Tiempo después, esos discursos dieron forma a un libro polémico y, en su tiempo, valiente. En “Oye, Trump”, López Obrador enfrentó la retórica trumpista, prometiendo que, de llegar a la Presidencia, defendería con dignidad a esos migrantes que Trump había pisoteado y usado como carne de cañón electoral.
López Obrador criticó con dureza a su antecesor, Enrique Peña Nieto, sobre todo por la claudicación en la política migratoria frente a las presiones de Trump. “Enrique Peña Nieto, carente de autoridad moral y política o bien debido al chantaje que habrían podido ejercer sobre él diversas dependencias de Washington, ha permitido la insolencia y el ultraje del mandatario de Estados Unidos en contra de nuestros connacionales”, escribió López Obrador.
En su gobierno, decía, las cosas serían diferentes. Juró que defendería “sin ningún condicionamiento” el derecho de los migrantes a ganarse la vida.
Lo que ocurrió fue exactamente lo opuesto.
A los pocos meses de comenzar su sexenio, López Obrador dio un giro radical a la política migratoria mexicana, endureciendo las dos fronteras del país y, de manera crucial, acordando con Estados Unidos la participación mexicana en “Permanezca en México”, un programa de expulsión y recepción de migrantes que condenaría, con el paso del tiempo, a decenas de miles de seres humanos a la zozobra más absoluta.
El origen del programa siempre ha sido objeto de debate. El gobierno mexicano –especialmente el canciller Ebrard– ha insistido desde el principio en que todo comenzó con una imposición unilateral estadounidense, a la que México reaccionó tomando decisiones (también soberanas) de política migratoria. En otras palabras: México no cedió nada, más bien tuvo que acoplarse a decisiones ajenas, obligado por la vecindad.

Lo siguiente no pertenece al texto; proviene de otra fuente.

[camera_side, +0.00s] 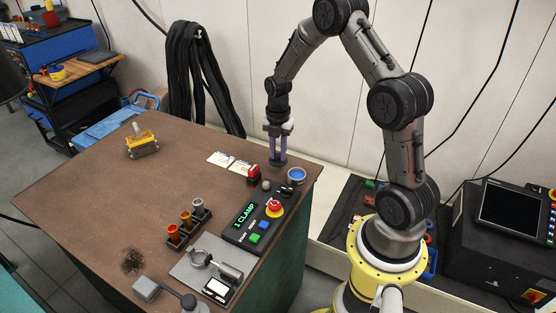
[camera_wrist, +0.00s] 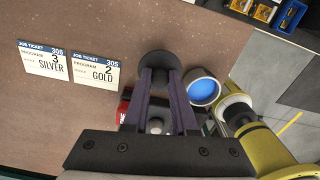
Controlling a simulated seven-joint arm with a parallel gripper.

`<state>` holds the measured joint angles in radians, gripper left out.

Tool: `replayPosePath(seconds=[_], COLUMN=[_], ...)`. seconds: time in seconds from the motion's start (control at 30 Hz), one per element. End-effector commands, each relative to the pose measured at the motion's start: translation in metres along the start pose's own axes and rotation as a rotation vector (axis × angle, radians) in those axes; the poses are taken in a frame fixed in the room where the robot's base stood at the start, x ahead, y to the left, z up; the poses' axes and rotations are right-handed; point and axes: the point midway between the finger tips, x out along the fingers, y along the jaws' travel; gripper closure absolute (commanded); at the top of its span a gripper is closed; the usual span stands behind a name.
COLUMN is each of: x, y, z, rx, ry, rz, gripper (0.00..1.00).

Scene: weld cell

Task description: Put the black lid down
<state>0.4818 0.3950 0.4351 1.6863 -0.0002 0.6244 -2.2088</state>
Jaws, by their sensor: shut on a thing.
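The black lid (camera_wrist: 158,61) is a dark round piece between the fingertips of my gripper (camera_wrist: 161,80) in the wrist view. In the side view my gripper (camera_side: 278,150) points straight down near the far right part of the brown table, with the lid (camera_side: 278,162) at its tips. The gripper is shut on the lid. The lid is low over the table or touching it; I cannot tell which. A round pot (camera_side: 296,175) with blue inside stands open just to the right, apart from the lid. It also shows in the wrist view (camera_wrist: 202,88).
Two job tickets (camera_side: 230,162) lie left of the lid. A red block (camera_side: 254,175) and a small grey knob (camera_side: 266,185) stand close in front. A control panel (camera_side: 254,222), a rack of colored cylinders (camera_side: 189,221) and a clamp plate (camera_side: 206,267) are nearer. The table's left middle is clear.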

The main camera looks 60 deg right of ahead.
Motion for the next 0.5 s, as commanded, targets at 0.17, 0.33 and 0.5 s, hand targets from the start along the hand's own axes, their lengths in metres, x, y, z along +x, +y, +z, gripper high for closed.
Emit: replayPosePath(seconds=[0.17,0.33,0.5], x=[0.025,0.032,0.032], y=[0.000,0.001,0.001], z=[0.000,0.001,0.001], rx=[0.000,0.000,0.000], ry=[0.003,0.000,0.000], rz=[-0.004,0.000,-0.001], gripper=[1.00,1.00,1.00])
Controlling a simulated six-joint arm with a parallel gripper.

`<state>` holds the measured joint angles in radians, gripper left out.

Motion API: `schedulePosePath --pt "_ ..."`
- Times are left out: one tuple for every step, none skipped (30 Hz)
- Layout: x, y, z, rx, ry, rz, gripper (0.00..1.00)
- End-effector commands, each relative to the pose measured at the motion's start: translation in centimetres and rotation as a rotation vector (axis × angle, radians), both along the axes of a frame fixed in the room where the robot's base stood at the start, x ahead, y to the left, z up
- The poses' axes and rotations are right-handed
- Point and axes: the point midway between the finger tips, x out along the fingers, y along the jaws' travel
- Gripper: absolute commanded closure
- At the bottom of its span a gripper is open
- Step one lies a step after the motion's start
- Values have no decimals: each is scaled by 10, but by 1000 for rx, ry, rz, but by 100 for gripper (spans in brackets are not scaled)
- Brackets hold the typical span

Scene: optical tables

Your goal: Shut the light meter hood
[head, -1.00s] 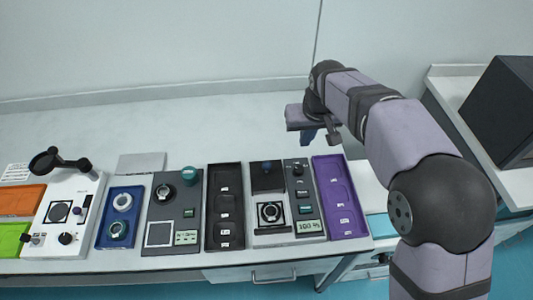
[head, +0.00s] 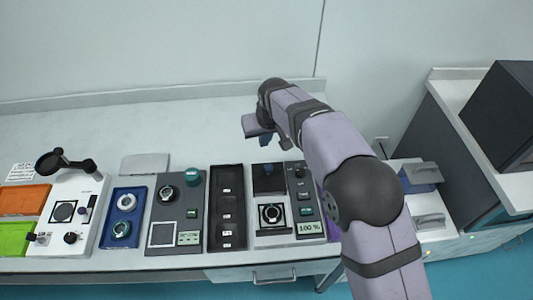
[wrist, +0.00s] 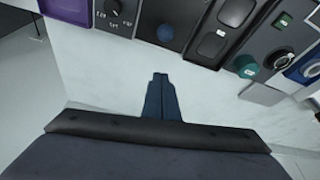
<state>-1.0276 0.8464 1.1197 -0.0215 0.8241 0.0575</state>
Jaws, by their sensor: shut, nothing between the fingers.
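The light meter (head: 272,231) is a white-based unit with a round dark-ringed sensor in front, near the front of the bench. Its black hood (head: 268,178) stands raised at the back of the unit, so the sensor is uncovered. The hood also shows as a dark panel at the top of the wrist view (wrist: 178,14). My gripper (head: 265,141) is behind the hood and above the bench, apart from it. Its dark blue fingers (wrist: 160,77) are shut together and empty, pointing toward the hood in the wrist view.
A grey control panel with a 100 % display (head: 309,229) stands right of the meter. A black tray (head: 227,170) lies to its left, and a purple tray (wrist: 70,10) is beyond the control panel. The bench behind the row (head: 200,120) is mostly clear.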

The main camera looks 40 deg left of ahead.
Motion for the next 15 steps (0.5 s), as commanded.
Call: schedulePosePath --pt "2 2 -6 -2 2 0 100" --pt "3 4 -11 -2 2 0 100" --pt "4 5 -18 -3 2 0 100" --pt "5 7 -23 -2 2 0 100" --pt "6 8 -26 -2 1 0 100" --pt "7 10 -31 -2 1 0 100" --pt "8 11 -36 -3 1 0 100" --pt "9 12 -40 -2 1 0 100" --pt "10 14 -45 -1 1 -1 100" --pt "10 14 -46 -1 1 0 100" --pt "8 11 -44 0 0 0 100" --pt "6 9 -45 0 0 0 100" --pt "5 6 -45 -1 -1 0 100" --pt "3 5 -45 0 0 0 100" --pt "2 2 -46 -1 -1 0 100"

En esta versión, el gobierno mexicano sale bien librado: ¿qué le vamos a hacer si de aquel lado está a cargo un gobierno antiinmigrante?
El problema central es que, de acuerdo un número creciente de versiones, eso no fue lo que sucedió realmente. La crónica más notable del trascurso del acuerdo se la debemos a Mike Pompeo, secretario de Estado de Trump y negociador principal del gobierno estadounidense con el mexicano. En su nuevo libro, Pompeo describe un proceso lleno de chantajes y amenazas que concluyen no con la imposición de “Permanezca en México” sino en un plan negociado por ambas partes, en privado.
De acuerdo con Pompeo, Ebrard acordó la participación mexicana en el programa con una condición: que no se anunciara como un acuerdo. A Ebrard le preocupaba la lectura política de la claudicación, no la claudicación en sí. En la versión de Pompeo, además, Ebrard terminó por darse cuenta de que disuadir la migración también estaba, digamos, en el interés del gobierno de México. Es decir: Pompeo afirma que Ebrard terminó convencido de la sabiduría de la política antiinmigrante que le vendieron en Washington. Así de claro.
Marcelo Ebrard ha respondido que Pompeo es parte de una campaña de desprestigio antimexicana. Esto podrá ser verdad, pero es una distracción. Lo realmente importante es saber si el gobierno de México, encabezado por el presidente que prometió proteger a los migrantes, acordó en privado participar en un programa que derivó en el hacinamiento, extorsión, violación, secuestro y hasta esclavitud de miles de ellos. Ya sabemos qué dice Mike Pompeo. Otras voces seguramente darán su versión. Al final, nos acercaremos a la verdad. Y eso es lo que recordará el arco moral de la historia, antes o después del 2024.